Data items

+++

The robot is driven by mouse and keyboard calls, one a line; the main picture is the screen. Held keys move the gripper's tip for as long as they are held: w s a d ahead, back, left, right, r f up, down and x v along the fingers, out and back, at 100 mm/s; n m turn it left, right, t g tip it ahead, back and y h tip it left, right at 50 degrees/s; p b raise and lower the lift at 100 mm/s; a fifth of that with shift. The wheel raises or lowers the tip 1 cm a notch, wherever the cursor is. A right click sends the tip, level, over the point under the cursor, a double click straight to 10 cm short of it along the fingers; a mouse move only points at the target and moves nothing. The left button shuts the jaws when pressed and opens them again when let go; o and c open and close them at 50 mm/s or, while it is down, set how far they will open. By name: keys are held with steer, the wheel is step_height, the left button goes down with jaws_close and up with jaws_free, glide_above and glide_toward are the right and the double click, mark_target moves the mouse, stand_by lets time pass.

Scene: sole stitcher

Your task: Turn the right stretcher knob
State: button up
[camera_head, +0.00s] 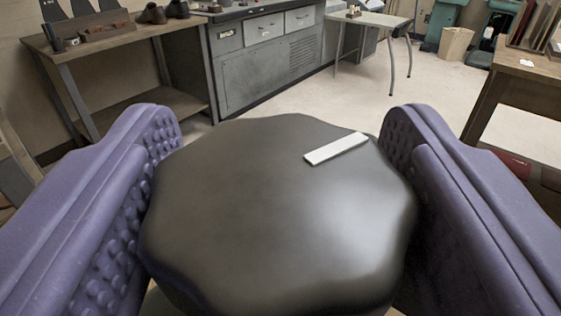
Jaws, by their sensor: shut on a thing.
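A large dark, scalloped knob (260,230) fills the middle of the view. A pale flat bar mark (336,149) sits on its top face, slanting up to the right near the far edge. My gripper (280,200) has purple, padded fingers, one on each side of the knob. The left finger's studded inner face lies against the knob's left side and the right finger lies along its right side. The gripper is shut on the knob. The knob's underside and what it is mounted on are hidden.
A wooden bench (100,38) with shoes stands at the back left. A grey cabinet (265,60) is behind the knob, with a small table (370,18) to its right. A wooden table (520,75) is at the right. Open floor (300,95) lies between them.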

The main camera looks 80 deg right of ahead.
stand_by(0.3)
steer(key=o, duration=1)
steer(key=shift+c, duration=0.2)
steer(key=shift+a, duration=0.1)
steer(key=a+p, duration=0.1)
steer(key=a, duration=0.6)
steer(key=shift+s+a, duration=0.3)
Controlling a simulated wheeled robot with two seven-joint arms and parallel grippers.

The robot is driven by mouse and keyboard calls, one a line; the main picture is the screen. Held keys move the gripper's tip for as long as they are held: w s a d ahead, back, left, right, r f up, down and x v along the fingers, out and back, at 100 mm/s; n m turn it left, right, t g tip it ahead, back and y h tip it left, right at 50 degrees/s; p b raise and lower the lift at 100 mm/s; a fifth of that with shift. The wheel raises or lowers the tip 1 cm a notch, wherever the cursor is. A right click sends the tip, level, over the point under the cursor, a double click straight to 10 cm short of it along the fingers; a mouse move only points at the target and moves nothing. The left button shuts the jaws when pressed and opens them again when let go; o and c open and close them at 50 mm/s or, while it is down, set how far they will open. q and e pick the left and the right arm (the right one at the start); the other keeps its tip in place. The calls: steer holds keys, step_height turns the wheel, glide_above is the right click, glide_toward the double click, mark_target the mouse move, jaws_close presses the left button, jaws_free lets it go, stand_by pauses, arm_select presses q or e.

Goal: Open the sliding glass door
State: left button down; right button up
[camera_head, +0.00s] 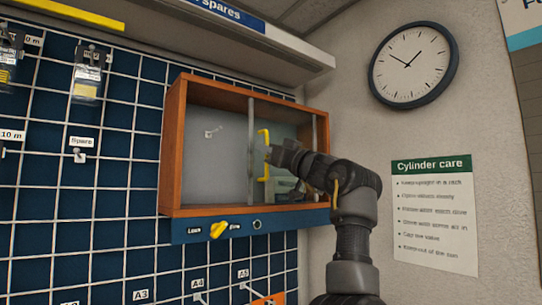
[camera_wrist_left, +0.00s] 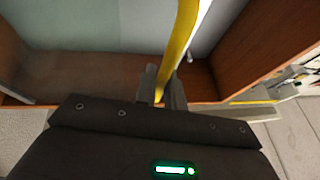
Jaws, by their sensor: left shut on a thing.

+++

> _OBJECTIVE_
All the records need to be repeated exactly, with the images dropped.

> _OUTPUT_
The robot is driven by mouse and keyboard calls, one a line; the main picture is the screen. Held keys move the gripper's tip for as long as they are held: w s a d ahead, back, left, right, r f up, down and x v along the fingers, out and back, at 100 mm/s; n m turn it left, right, t g tip it ahead, back and y h tip it left, right at 50 degrees/s; p b raise and lower the lift at 100 mm/s; a fifth of that with shift. The wheel raises or lowers the tip 1 cm a notch, wherever the cursor is. A right click sends the tip, level, over the point under the cursor, a double click straight to 10 cm short of it along the fingers; a mouse move only points at the target and moves nothing. The left button shuts the jaws when pressed and opens them again when let go; o and c open and close them at 50 mm/s or, while it is down, set how far they will open. By name: keys are held with steer, the wheel is step_height, the left button goes down with jaws_close and up with jaws_free, glide_above and glide_toward are the right and the double click, mark_target moves the mouse, stand_by lets time pass.

Scene: sole stitcher

Your task: Turn the right stretcher knob
State: button up
[camera_head, +0.00s] 
Jaws, by their sensor: shut on a thing.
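A large dark, scalloped knob (260,230) fills the middle of the view. A pale flat bar mark (336,149) sits on its top face, slanting up to the right near the far edge. My gripper (280,200) has purple, padded fingers, one on each side of the knob. The left finger's studded inner face lies against the knob's left side and the right finger lies along its right side. The gripper is shut on the knob. The knob's underside and what it is mounted on are hidden.
A wooden bench (100,38) with shoes stands at the back left. A grey cabinet (265,60) is behind the knob, with a small table (370,18) to its right. A wooden table (520,75) is at the right. Open floor (300,95) lies between them.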

The main camera looks 80 deg right of ahead.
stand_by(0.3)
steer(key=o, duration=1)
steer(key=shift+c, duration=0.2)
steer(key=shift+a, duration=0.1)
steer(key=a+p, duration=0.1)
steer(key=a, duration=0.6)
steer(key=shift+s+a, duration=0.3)
Controlling a simulated wheeled robot with two seven-joint arms and parallel grippers.

The robot is driven by mouse and keyboard calls, one a line; the main picture is the screen. Held keys move the gripper's tip for as long as they are held: w s a d ahead, back, left, right, r f up, down and x v along the fingers, out and back, at 100 mm/s; n m turn it left, right, t g tip it ahead, back and y h tip it left, right at 50 degrees/s; p b raise and lower the lift at 100 mm/s; a fifth of that with shift. The wheel raises or lowers the tip 1 cm a notch, wherever the cursor is. A right click sends the tip, level, over the point under the cursor, a double click straight to 10 cm short of it along the fingers; a mouse move only points at the target and moves nothing. The left button shuts the jaws when pressed and opens them again when let go; o and c open and close them at 50 mm/s or, while it is down, set how far they will open. q and e pick the left and the right arm (the right one at the start); the other keeps its tip in place. The calls: steer holds keys, step_height turns the wheel, glide_above is the right click, glide_toward the double click, mark_target the mouse move, jaws_close presses the left button, jaws_free lets it go, stand_by pauses, arm_select presses q or e.

Goal: Open the sliding glass door
State: left button down; right button up
[camera_head, +0.00s] 
[camera_wrist_left, +0.00s] 
Jaws, by their sensor: left shut on a thing.

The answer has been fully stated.